Но что-то сегодня меняется, и многие снова готовы защищать общественный порядок. Видимо, социальная ткань настолько истончилась и затрещала по швам, государство настолько цинично ушло из общественной жизни, занявшись собственными  интересами и погрязнув в коррупции, что граждане сами встают на защиту общего блага, готовы разбираться с нарушителями прямо на улицах и публично разоблачать их. Это явления того же порядка, что и наблюдатели на выборах, «оккупанты» на бульварах, демонстранты на Болотной. Это шаги к пробуждению народа, осознанию им себя как общества, а не как бессловесной общины в сословном средневековом государстве.

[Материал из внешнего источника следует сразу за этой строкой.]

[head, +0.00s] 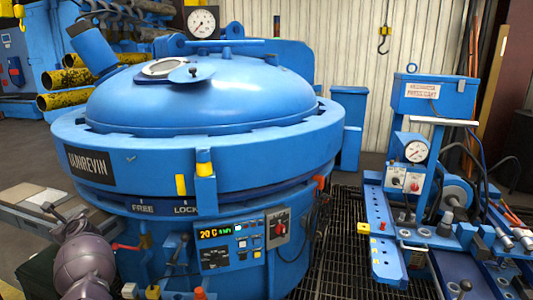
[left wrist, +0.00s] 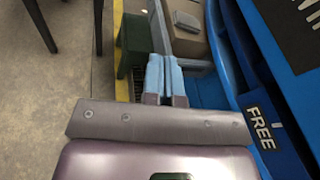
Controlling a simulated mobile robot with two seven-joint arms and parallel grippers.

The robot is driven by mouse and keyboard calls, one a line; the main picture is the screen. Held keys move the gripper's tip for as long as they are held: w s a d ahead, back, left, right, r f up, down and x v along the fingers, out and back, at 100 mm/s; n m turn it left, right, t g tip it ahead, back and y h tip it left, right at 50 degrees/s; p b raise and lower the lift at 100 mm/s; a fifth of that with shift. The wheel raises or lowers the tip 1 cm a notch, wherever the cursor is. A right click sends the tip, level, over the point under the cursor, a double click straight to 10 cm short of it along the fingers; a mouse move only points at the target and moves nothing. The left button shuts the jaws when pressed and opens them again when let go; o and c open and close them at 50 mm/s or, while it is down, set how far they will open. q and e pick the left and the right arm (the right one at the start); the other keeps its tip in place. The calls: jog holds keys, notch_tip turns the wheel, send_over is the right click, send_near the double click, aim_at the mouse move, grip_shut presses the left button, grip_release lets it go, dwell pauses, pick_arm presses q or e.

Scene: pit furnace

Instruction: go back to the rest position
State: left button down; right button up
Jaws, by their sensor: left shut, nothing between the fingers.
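My left gripper (left wrist: 164,60) shows in the left wrist view with its two light-blue fingers together and nothing between them. In the head view my left arm comes in at the lower left, and the gripper's tip (head: 47,207) is small there, beside the furnace's left side. The blue pit furnace (head: 200,95) has its domed lid down on its round body. FREE and LOCK labels show on the body below the rim. My right gripper is in neither view.
A control panel (head: 232,241) with a lit display is on the furnace front. A blue bench with a gauge (head: 416,151) stands at the right. Yellow-black cylinders (head: 70,78) lie on a rack at the back left. Grey floor (left wrist: 50,95) is open at the left of the wrist view.

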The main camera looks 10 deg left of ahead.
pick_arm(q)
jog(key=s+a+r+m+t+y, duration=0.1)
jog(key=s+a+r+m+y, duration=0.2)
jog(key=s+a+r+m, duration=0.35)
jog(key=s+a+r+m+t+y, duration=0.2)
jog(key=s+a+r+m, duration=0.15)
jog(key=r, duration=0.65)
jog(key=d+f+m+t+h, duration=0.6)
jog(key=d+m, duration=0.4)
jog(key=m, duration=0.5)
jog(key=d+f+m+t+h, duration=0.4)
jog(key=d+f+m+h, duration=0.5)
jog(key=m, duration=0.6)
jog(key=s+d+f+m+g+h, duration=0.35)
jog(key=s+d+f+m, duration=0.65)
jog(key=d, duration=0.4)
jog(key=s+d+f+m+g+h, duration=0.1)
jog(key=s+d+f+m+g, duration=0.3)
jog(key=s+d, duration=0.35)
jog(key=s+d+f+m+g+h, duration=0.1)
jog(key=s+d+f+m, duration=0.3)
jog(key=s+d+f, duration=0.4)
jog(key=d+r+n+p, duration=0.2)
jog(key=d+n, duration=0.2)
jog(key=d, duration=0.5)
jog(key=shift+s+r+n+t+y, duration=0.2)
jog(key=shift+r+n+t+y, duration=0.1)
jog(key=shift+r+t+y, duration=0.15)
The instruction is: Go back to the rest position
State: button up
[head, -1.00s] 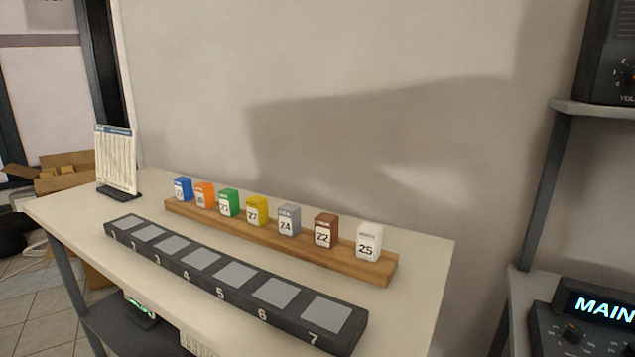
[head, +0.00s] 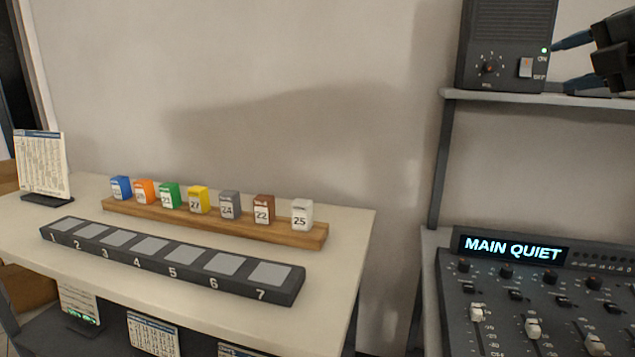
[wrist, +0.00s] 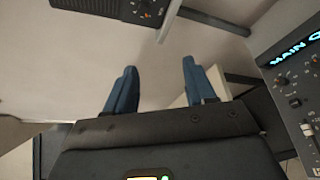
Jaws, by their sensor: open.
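My gripper (head: 582,62) shows at the upper right edge of the head view, in front of the grey speaker box and above the shelf. Its two blue fingers are apart, with nothing between them. In the wrist view the gripper (wrist: 158,80) is open and empty, with bare wall beyond the fingertips. Most of my arm is outside the head view.
A speaker box (head: 507,45) stands on a shelf (head: 540,98) close to my gripper. A mixing console (head: 535,300) reading "MAIN QUIET" sits below. On the left table, numbered coloured blocks stand on a wooden rail (head: 215,225) behind a numbered dark strip (head: 170,262).

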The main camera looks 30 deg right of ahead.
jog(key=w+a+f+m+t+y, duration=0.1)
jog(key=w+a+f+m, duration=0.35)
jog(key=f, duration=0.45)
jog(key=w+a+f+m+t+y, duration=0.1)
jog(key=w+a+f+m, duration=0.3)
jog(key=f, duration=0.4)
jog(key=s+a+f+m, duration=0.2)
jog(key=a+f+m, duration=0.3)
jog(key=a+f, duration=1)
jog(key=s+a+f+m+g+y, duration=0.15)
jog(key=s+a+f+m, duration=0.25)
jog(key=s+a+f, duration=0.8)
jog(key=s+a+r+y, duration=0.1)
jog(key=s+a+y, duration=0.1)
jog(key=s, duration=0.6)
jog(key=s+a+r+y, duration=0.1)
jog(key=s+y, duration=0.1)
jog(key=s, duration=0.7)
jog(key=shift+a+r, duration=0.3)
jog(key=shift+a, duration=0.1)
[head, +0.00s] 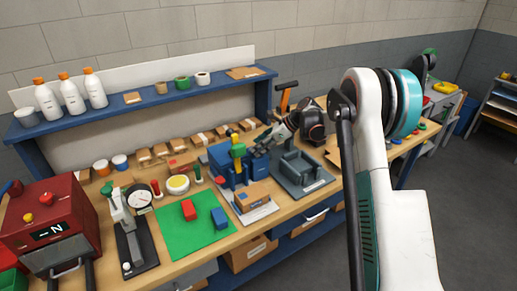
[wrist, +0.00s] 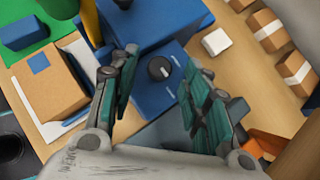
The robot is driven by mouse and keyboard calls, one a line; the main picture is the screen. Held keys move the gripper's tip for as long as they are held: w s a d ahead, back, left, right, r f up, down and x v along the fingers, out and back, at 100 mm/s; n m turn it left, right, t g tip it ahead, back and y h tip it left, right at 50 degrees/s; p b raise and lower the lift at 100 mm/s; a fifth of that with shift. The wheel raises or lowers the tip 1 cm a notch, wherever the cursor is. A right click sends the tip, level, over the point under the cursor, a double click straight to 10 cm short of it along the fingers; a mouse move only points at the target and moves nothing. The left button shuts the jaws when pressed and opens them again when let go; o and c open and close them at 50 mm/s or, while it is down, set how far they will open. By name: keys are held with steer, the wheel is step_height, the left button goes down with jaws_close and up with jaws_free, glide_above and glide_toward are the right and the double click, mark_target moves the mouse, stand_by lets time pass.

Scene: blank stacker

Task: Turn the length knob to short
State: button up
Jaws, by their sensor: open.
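The length knob (wrist: 159,69) is a small round black knob on the blue face of a blue machine (wrist: 172,100). Small pale marks lie beside it, too small to read. In the wrist view my gripper (wrist: 162,60) is open, with one teal-padded finger on each side of the knob in the picture. I see no contact between the fingers and the knob. In the head view the blue machine (head: 221,171) stands mid-bench, with green and yellow parts on top. My gripper (head: 262,140) reaches its right side from the right, and the knob is hidden there.
A cardboard box (wrist: 50,85) sits on white paper beside the machine. A white block (wrist: 216,42) and several small cartons (wrist: 265,27) lie on the other side. A grey fixture (head: 300,172) stands right of the machine. A green mat (head: 192,222) lies to its left.

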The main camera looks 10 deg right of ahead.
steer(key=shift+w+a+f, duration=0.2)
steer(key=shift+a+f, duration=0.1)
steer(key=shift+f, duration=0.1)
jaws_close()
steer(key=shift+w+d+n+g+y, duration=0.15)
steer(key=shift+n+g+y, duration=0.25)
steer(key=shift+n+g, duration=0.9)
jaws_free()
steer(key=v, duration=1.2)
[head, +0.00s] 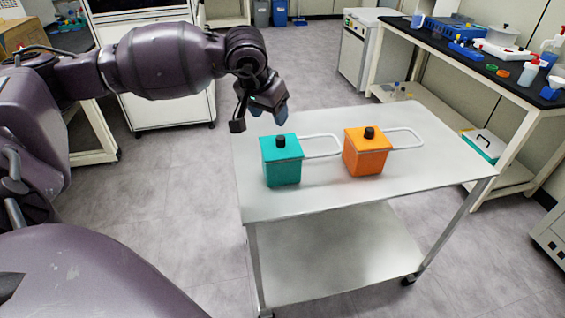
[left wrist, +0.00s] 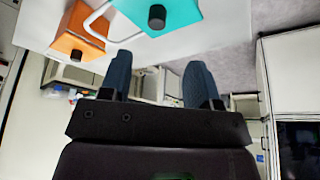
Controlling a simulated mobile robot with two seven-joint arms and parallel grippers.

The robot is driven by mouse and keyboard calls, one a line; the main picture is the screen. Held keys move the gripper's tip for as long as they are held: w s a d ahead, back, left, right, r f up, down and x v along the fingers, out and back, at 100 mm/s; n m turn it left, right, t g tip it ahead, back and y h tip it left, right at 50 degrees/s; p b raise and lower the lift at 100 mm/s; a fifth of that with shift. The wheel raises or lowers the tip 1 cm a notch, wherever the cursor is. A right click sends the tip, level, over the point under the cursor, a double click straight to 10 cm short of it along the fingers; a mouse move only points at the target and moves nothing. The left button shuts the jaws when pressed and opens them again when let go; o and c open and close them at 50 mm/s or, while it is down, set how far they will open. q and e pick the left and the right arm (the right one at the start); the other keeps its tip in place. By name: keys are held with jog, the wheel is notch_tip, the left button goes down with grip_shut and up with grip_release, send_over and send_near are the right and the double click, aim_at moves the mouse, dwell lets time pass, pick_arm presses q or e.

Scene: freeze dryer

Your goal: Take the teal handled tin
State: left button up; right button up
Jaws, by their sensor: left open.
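The teal tin (head: 282,162) stands upright on the cart top, with a black knob on its lid and a pale loop handle (head: 322,145) pointing right. It also shows at the top of the left wrist view (left wrist: 172,14). The orange tin (head: 366,155) of the same shape stands to its right; it shows in the left wrist view too (left wrist: 80,36). My left gripper (head: 262,112) is above the cart's far left part, just behind and above the teal tin. Its fingers (left wrist: 162,80) are apart with nothing between them. My right gripper is not in view.
The cart top (head: 410,180) is clear around the two tins, with a lower shelf (head: 330,255) beneath. A dark-topped lab bench (head: 480,75) with bottles and trays stands at the right. White cabinets stand behind the cart. Grey floor is free left of the cart.

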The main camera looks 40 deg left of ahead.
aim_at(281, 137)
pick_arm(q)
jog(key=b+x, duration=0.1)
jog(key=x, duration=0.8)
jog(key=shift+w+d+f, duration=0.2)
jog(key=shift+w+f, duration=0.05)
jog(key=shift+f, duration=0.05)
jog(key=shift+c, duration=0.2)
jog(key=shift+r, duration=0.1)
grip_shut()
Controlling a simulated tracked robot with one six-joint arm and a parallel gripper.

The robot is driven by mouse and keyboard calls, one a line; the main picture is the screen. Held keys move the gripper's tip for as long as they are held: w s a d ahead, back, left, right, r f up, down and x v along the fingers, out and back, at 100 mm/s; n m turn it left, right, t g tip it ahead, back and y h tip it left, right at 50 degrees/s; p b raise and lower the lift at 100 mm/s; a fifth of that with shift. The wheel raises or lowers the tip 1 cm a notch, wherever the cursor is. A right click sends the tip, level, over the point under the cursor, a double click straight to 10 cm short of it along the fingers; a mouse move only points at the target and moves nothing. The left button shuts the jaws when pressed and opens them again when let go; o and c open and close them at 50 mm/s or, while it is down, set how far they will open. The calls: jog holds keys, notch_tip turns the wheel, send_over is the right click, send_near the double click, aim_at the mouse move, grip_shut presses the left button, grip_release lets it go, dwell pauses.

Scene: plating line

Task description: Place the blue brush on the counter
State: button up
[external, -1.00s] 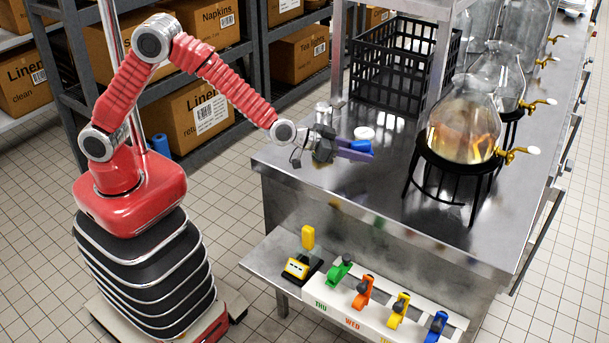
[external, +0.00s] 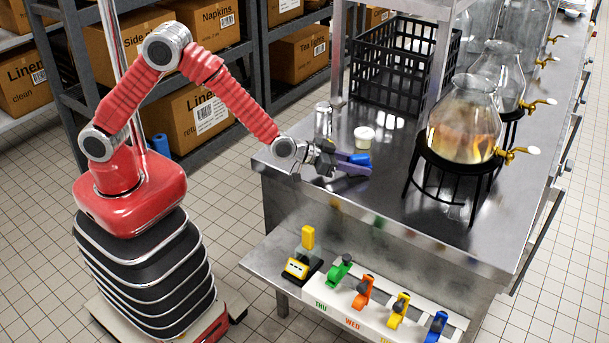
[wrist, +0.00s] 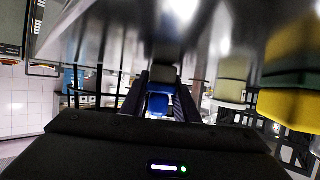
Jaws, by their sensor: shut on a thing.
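The blue brush (external: 359,159) is held at the end of my arm, near the counter's left corner. My gripper (external: 350,166) is shut on it, with the dark fingers on either side. In the wrist view the blue brush (wrist: 158,104) shows between the two fingers; most of it is hidden. The counter (external: 385,205) is a shiny steel top. The brush is low over it, and I cannot tell if it touches the surface.
A white-lidded jar (external: 364,138) stands just behind the brush, and a clear glass (external: 323,119) to its left. A black crate (external: 395,65) is at the back. A glass dispenser (external: 462,125) on a black stand is to the right. The front counter between is clear.

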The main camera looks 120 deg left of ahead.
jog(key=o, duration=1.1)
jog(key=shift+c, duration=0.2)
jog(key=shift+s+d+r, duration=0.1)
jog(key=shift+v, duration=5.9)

В условиях тотального распада появляется запрос на социальный порядок. Люди готовы разорвать порочный круг молчаливого согласия на беззаконие. Нравится нам это или нет, но контроль граждан друг за другом — это часть общественного договора о прозрачности и честности, об одинаковых правилах для всех, это часть гражданского общества. Даже не сам донос, который является крайней мерой, но страх, что тебя снимут на камеру, выкидывающим мусор в окно, что запишут твои номера, когда ты проскочил на красный, что соседи могут поинтересоваться, почему ты живешь не по средствам. Дисциплинируют не репрессии, но боязнь постоянного контроля.

Осведомительство, конечно, некрасиво. Это противоречит всем традиционным российским ценностям (хотя остались ли еще сегодня хоть какие-то?). Это даже, наверное, аморально. Но не более аморально, чем равнодушно глядеть, как люди садятся пьяными за руль, ездят на красный, паркуются на газоне, берут взятки или застраивают коттеджами природоохранные зоны. Потому что наша главная национальная беда это даже не беззаконие, а безразличие.

А на сантехника того я не в обиде. По немецкому закону у тебя есть полгода, в течение которых ты можешь выбрать месяцы лишения прав. Я выбрал лето и стал ездить на работу на велосипеде. Отличное средство для того, чтобы иначе взглянуть на мир.